Thursday, March 24, 2011

Why?

The most common question that I am getting about this trip is “why are you going?”  It’s a reasonable question to ask, but I don’t really have an answer.  It’s not really a work trip, although it does seem to satisfy people when I mention that I am visiting some European research labs. But those visits are really more of a consequence of the trip and not the reason.  I’m going to be there anyway, so why not stop in and meet with some people?
So it’s not a work trip, and yet it’s so much more than just a vacation.  I am going to visit some very dear  friends in Sweden, Germany and Italy, but again, the trip is not really just to visit them, although I am REALLY looking forward to doing so.  This trip is just so hard to classify, not really for work, not really for vacation, not really to visit friends. 
I think in my mind this trip is more of an exploration.  Not an exploration of a country or a city, but an exploration of myself.  It’s an opportunity to get away from my normal everyday life and learn something about myself in the process.  It’s a time to reflect on who I am and what I want from the rest of my life. It’s a time to acknowledge what I have accomplished and consider what I hope to accomplish in the future.  I think your forties are an interesting time period, at this point most of us have set a direction in life and have spent years following this path, career, family, relationships… and our day to day life is so busy with the career, with the kids and with life in general that we rarely get the opportunity to slow down, catch our breath, take a look around and ask ourselves, what else do I want?  Is my life on the right track or do I need to make changes? Am I satisfied or am I missing something? What new challenges would I like to explore?  What can I learn from other cultures and other ways of approaching life?

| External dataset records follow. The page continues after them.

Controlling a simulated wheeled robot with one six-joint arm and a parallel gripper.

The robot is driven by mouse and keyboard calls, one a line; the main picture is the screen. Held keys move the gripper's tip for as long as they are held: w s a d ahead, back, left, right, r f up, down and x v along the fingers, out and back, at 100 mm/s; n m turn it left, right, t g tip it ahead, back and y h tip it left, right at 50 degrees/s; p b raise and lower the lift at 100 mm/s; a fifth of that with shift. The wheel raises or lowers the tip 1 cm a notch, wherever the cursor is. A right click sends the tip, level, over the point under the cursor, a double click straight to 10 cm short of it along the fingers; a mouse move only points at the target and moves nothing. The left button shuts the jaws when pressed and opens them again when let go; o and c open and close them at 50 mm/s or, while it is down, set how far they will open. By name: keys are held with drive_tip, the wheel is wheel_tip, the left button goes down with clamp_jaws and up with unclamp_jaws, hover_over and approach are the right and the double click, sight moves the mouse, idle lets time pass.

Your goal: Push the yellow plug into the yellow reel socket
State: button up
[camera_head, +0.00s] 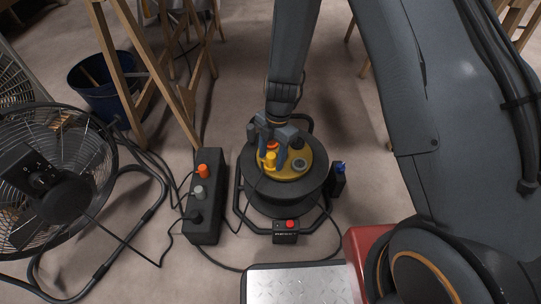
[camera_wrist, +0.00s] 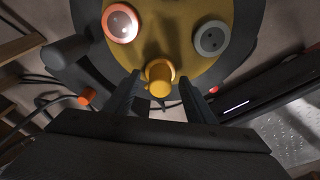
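The cable reel (camera_head: 284,196) stands on the floor with a round yellow top plate (camera_head: 312,158). A yellow plug (camera_head: 269,160) stands at the plate's near left edge; it also shows in the wrist view (camera_wrist: 160,76). I cannot tell how deep it sits, and the yellow socket is hidden beneath it. An orange-red socket (camera_wrist: 121,23) and a grey socket (camera_wrist: 211,38) are on the same plate. My gripper (camera_head: 276,152) is low over the plate. In the wrist view my fingers (camera_wrist: 159,80) are apart, one each side of the yellow plug, with gaps.
A dark box (camera_head: 206,222) with orange, grey and black plugs stands left of the reel. A red-button box (camera_head: 286,238) is at the reel's front, and a blue-topped dark box (camera_head: 338,182) is right. A fan (camera_head: 45,190), bucket (camera_head: 98,92) and loose cables lie left.

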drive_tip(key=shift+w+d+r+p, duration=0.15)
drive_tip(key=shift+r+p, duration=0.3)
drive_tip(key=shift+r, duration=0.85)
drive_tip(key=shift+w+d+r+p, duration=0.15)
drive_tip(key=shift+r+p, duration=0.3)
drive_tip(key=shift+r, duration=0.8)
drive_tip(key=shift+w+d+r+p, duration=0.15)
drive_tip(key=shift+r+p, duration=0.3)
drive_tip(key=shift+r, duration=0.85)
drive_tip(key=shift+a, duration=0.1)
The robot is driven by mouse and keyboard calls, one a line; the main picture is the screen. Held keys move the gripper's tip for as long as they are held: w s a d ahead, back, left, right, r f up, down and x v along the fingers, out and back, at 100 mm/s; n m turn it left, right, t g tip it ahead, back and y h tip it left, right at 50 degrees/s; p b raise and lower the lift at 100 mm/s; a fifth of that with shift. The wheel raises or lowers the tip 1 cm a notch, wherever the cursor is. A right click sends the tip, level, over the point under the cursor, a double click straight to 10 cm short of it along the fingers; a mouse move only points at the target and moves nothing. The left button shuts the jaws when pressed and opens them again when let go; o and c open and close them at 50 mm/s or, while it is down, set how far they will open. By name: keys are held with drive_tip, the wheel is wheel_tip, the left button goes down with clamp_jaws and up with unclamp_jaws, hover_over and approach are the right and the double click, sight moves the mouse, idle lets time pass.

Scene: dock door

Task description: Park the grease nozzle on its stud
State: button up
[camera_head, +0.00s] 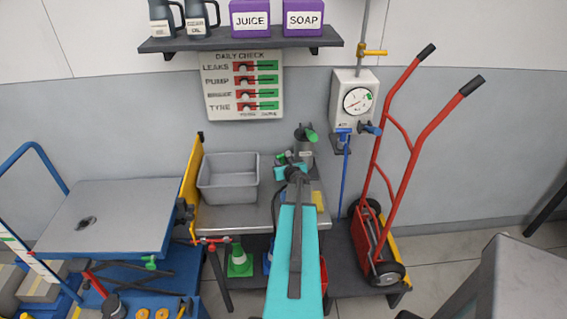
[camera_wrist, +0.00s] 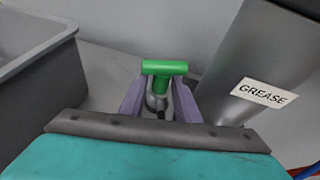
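A green T-shaped piece with a grey metal fitting below it, which looks like the grease nozzle (camera_wrist: 164,68), is in the middle of the wrist view. My gripper (camera_wrist: 160,98) has its two purple fingers close on either side of the fitting and seems shut on it. In the head view my gripper (camera_head: 287,172) is over the bench, between the grey bin and the grease can. The grey can labelled GREASE (camera_wrist: 245,65) stands just right of the fingers; in the head view the can (camera_head: 303,150) has a green part at its top. I cannot make out the stud.
A grey bin (camera_head: 228,184) stands left of my gripper on the metal bench (camera_head: 240,217). A gauge box (camera_head: 354,100) hangs on the wall to the right, with a red hand truck (camera_head: 385,230) beside it. A shelf (camera_head: 240,43) is above.

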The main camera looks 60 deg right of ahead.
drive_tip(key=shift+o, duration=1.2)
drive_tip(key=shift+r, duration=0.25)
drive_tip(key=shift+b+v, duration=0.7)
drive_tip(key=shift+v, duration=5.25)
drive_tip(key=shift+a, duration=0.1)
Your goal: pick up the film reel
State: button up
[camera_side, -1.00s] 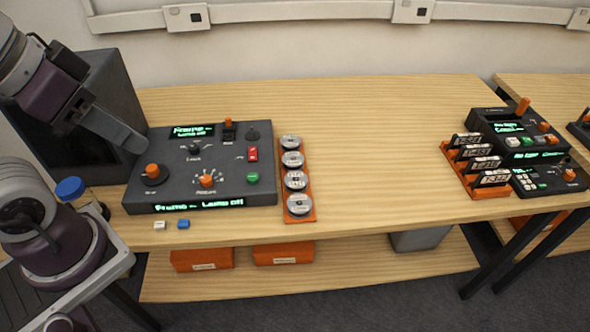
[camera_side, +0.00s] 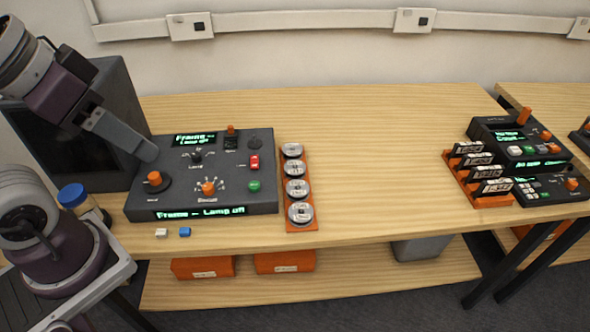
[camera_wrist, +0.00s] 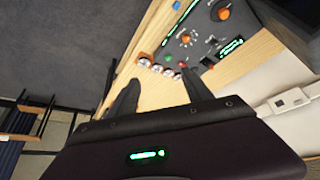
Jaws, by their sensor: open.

 Now don’t get me wrong, I am satisfied in life. I have been truly blessed. I have a loving supporting husband whom I adore, and who didn’t bat an eyelid when I said I wanted to take our daughter and go to Europe for several months.  He is my best friend, my biggest supporter and the rock that supports me.  I have a terrific daughter from whom I learn so much.  I struggled to have her and it was all so worth it.  She opens my eyes to the world around me, showing me a different perspective on life.  I have a career that I enjoy, that I am good at, and that gives me the freedom to pursue my own interests, including this trip. 
I just think that all of us can benefit from periodic reflections on ourselves and by asking ourselves if we are doing our best, challenging ourselves, learning new things, and using our talents.    I think by opening my eyes wider to the world around me, and by removing the day to day commitments that crowd out the opportunity for reflection, this time of travel will provide an inner exploration as well as an outer exploration.
Additionally, I am really looking at this as a very precious opportunity to spend time with Katie, just the two of us, strengthening our relationship as she heads into the rocky seas of adolescence and young adulthood.  I feel that we have a strong bond already, and that perhaps this trip will draw us even closer together. I know that I am going to take a backseat in her life in the near future as her friends and her own interests take a bigger role, and I totally support that.  The separation from your parents is an important and necessary step of growth. She needs the freedom to set her own path, learn her own lessons and make her own mistakes.  But I want her to be able to do this from a position of strength, knowing that she has the support of her mother and father, that she has that stable bedrock of our relationship as she learns how to build strong relationships outside the family.
So the “why” of this trip is so much bigger than just the trip itself.  It’s the framework and the catalyst for an exploration of our world, its history and cultures, but also for an exploration of ourselves and our relationships.  It’s going to be a lot fun, but I expect there are going to be a lot of challenges along the way too, both physical and emotional.  But no matter what I am happy for the opportunity and look forward to challenge.